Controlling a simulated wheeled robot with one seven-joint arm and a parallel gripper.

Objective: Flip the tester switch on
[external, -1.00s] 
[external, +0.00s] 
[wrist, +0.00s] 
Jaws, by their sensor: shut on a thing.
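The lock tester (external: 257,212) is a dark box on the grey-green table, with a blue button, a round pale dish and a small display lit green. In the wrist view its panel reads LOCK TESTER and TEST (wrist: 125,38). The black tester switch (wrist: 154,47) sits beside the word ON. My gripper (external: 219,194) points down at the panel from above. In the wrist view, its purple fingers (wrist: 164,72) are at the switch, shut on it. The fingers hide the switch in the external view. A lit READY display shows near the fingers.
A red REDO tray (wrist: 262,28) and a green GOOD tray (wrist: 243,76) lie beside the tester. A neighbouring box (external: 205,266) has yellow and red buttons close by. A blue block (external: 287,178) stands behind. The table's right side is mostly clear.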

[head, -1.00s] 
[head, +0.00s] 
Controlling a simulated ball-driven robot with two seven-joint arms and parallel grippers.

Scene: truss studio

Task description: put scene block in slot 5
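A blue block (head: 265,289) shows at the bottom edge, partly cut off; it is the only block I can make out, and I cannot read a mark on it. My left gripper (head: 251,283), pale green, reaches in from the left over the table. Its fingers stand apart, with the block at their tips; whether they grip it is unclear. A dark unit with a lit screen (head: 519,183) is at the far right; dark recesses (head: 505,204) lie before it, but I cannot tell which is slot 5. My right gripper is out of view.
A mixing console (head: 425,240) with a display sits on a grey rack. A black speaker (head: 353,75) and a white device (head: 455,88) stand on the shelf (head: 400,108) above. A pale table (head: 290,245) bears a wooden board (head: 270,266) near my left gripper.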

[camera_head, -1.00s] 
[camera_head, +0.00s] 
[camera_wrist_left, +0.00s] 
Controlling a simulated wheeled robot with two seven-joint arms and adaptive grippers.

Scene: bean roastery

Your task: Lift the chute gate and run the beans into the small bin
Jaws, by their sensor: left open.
● ● ● ● ●
— Work to be completed —
Quote word for word every line from the one that has "[head, -1.00s]" through the one that has "Scene: truss studio".

— Written response —
[head, -1.00s] 
[head, +0.00s] 
Controlling a simulated ball-driven robot with two seven-joint arms and parallel grippers.

Scene: truss studio

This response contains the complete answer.